Neither does Manchester United’s loss to Sevilla, who have already fired a manager this season and sit in fifth place in La Liga despite sporting a minus-6 goal differential. It was a deserved defeat: United barely tried to attack in the first leg, and they had no control over the second. Sevilla outshot them 46 to 23 over the two matches—the kind of dominance usually reserved for a match between a title contender and a mid-table side. “The general opinion of this team that was once respectable and no longer is has plummeted,” wrote Marca’s Roberto Palomar of United. “It’s an unattractive, fearful team, rich in resources but lamentable in its play.”

Sevilla don’t even register in Deloitte’s Football Money League list of the 30 wealthiest teams in the world, while United came in at no. 1 for the second year running. The Premier League has 14 teams in the top 30, seven in the top 15, and five in the top 10—but just two teams in the final eight of the Champions League. It looks like another systemic failure, misallocation of resources, and etc. But strip everything else away, and money won almost every Round of 16 matchup.
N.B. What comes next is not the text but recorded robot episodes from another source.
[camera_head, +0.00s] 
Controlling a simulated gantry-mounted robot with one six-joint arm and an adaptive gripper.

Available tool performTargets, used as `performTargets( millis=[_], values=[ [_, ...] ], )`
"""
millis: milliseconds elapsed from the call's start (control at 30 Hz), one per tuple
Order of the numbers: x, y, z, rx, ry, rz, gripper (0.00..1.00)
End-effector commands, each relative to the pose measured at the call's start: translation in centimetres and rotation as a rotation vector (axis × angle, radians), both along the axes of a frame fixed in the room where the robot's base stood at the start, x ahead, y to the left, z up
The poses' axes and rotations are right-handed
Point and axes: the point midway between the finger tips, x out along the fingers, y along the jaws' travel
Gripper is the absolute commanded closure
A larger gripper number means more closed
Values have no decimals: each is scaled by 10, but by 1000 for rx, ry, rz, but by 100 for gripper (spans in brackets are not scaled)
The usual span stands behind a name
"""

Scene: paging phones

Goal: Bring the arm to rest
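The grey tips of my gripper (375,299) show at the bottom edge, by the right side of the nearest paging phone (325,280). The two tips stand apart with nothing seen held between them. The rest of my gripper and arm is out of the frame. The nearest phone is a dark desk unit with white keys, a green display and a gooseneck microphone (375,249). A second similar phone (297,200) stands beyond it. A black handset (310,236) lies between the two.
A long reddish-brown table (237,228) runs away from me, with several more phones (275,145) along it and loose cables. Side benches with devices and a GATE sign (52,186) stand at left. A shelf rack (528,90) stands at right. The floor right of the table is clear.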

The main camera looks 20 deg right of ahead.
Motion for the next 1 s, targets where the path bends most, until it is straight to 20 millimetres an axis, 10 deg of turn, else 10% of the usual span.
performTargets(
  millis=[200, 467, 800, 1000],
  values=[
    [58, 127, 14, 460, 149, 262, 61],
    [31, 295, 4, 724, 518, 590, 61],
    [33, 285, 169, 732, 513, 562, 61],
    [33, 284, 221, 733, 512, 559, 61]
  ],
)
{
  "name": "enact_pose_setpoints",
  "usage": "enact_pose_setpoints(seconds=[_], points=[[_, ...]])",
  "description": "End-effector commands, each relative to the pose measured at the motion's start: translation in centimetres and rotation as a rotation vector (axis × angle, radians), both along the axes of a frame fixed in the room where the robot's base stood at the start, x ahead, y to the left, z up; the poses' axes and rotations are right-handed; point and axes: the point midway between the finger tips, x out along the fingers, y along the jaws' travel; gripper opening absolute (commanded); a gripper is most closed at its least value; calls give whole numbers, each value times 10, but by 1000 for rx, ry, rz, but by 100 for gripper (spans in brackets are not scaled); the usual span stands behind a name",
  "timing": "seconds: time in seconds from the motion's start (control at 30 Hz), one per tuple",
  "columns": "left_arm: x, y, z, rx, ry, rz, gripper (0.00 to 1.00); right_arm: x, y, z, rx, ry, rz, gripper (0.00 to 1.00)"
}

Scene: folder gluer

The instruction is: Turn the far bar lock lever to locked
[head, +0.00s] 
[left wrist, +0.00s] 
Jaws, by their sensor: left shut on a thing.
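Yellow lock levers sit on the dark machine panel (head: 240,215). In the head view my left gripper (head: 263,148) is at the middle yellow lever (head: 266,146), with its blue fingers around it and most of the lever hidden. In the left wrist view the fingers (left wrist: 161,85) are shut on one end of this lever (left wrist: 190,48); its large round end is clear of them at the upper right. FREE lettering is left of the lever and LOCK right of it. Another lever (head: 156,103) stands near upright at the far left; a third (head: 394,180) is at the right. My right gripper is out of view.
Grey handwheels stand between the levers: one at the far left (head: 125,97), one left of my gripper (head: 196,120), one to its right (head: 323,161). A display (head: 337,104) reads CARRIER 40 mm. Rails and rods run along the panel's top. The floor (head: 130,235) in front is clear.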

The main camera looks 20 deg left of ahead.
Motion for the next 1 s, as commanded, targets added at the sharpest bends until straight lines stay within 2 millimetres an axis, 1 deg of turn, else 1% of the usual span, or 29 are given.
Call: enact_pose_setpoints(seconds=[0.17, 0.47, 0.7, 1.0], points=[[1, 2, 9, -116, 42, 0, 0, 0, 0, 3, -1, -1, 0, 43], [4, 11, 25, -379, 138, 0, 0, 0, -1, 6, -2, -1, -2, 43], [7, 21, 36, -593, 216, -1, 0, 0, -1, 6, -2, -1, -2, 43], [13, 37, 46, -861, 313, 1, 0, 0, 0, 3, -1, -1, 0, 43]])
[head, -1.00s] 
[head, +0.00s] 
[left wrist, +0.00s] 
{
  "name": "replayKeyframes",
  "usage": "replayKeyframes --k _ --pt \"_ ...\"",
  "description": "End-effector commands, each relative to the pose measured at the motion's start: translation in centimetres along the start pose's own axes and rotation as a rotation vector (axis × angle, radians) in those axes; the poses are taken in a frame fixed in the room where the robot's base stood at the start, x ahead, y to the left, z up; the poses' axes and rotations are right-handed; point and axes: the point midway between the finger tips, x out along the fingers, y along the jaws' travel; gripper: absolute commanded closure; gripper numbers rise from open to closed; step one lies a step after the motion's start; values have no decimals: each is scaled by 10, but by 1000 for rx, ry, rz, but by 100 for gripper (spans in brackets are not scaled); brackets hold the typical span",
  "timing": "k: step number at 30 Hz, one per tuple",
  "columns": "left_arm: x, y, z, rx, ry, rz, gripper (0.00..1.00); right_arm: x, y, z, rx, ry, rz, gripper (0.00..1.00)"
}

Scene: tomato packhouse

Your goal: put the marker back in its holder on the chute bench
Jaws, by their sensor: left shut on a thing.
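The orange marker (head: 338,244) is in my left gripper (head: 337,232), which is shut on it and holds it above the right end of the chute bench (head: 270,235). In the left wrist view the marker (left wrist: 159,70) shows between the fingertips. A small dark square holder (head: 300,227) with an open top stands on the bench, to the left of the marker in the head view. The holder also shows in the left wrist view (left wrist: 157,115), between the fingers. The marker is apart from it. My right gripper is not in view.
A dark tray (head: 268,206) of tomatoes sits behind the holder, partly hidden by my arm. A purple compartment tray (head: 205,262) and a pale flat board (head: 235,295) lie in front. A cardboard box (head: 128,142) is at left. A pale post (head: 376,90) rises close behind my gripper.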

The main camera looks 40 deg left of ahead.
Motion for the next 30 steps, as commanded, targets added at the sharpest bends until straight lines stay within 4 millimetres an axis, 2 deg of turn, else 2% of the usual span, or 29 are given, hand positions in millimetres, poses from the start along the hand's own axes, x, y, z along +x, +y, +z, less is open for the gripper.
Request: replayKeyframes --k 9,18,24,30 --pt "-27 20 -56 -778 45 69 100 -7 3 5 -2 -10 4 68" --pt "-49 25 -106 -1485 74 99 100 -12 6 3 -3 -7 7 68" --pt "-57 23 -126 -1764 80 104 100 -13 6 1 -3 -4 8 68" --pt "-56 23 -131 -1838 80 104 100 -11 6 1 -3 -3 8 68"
Wages will lead to winning—except for PSG and Manchester United. At least in recent years, that’s nothing new. What is new: the fourth-place team in the Premier League notching a 5-0 victory in the Round of 16, the third-place team playing a 50-50 game with the Italian champs, and the first-place team completing 978 passes in a single game. “Fulfilment comes from the process,” Lillo said. “You debate the game not the results. Results are not debatable, they are.” Until Liverpool and City play in the quarters, there’s no argument that the results have gotten better. But there’s finally been progress in the process this season—even if the past five years make it hard to see.